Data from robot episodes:
** START **

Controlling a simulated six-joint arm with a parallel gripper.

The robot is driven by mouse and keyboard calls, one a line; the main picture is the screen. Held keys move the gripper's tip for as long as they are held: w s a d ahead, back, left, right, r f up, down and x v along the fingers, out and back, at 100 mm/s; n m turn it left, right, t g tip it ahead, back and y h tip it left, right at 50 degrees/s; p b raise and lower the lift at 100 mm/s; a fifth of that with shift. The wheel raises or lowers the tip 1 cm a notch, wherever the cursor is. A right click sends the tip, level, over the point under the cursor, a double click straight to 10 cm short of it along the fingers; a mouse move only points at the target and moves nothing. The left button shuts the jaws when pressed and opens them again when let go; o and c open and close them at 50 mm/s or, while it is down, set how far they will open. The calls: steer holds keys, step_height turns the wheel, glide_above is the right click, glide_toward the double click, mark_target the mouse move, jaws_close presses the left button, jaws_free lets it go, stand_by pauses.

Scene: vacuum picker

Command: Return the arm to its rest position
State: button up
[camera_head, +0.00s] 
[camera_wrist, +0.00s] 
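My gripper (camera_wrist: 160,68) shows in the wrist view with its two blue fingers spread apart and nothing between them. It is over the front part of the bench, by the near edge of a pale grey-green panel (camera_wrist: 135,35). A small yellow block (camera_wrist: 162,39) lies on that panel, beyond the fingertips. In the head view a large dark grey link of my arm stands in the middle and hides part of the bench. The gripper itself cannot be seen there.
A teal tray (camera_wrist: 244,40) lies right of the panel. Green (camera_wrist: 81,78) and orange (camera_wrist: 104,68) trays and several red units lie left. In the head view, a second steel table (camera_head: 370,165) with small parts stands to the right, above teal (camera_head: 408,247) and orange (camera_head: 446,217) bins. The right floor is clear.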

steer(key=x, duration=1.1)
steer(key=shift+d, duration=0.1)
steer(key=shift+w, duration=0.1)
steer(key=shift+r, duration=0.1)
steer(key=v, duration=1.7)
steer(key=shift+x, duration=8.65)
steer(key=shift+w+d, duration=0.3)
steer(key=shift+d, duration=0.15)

** END **
** START **

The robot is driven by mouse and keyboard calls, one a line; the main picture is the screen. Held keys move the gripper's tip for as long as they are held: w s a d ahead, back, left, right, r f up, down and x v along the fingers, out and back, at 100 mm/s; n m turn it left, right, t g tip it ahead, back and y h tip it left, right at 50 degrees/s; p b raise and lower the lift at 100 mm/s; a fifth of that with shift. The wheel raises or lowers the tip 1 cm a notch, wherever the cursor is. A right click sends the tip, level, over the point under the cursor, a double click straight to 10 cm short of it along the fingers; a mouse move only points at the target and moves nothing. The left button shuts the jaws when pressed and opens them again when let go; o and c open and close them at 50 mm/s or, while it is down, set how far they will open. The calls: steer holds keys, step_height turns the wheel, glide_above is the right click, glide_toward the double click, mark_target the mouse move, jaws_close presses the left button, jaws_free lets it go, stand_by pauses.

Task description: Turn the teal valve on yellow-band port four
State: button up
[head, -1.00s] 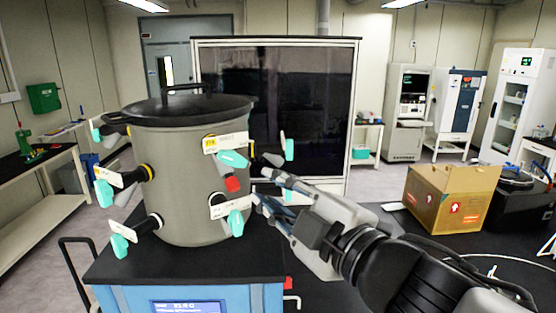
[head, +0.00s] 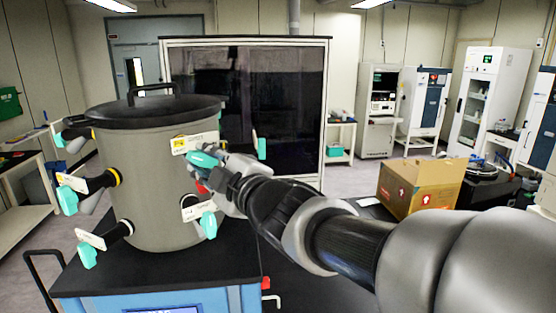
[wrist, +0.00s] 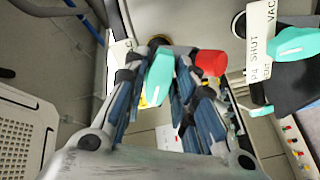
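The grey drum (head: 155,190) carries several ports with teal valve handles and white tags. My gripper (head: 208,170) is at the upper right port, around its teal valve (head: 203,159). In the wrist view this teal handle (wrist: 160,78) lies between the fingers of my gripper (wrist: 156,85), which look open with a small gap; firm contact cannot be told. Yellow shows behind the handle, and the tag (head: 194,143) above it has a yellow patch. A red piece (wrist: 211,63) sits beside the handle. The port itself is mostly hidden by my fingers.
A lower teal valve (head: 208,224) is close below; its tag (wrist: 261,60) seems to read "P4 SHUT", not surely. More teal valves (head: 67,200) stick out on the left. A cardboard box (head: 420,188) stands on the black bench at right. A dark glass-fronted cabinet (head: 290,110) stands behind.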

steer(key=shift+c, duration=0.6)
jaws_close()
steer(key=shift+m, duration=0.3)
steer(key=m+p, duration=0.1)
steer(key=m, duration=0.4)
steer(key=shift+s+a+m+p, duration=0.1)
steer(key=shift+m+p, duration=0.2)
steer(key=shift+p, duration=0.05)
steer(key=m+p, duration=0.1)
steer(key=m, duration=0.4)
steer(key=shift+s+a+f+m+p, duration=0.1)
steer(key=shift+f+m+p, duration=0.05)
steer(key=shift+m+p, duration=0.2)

** END **

Using the entries above, return exactly the lines from the line with "Command: Return the arm to its rest position" to the line with "[camera_head, +0.00s]", counting both of those lines.

Command: Return the arm to its rest position
State: button up
[camera_head, +0.00s] 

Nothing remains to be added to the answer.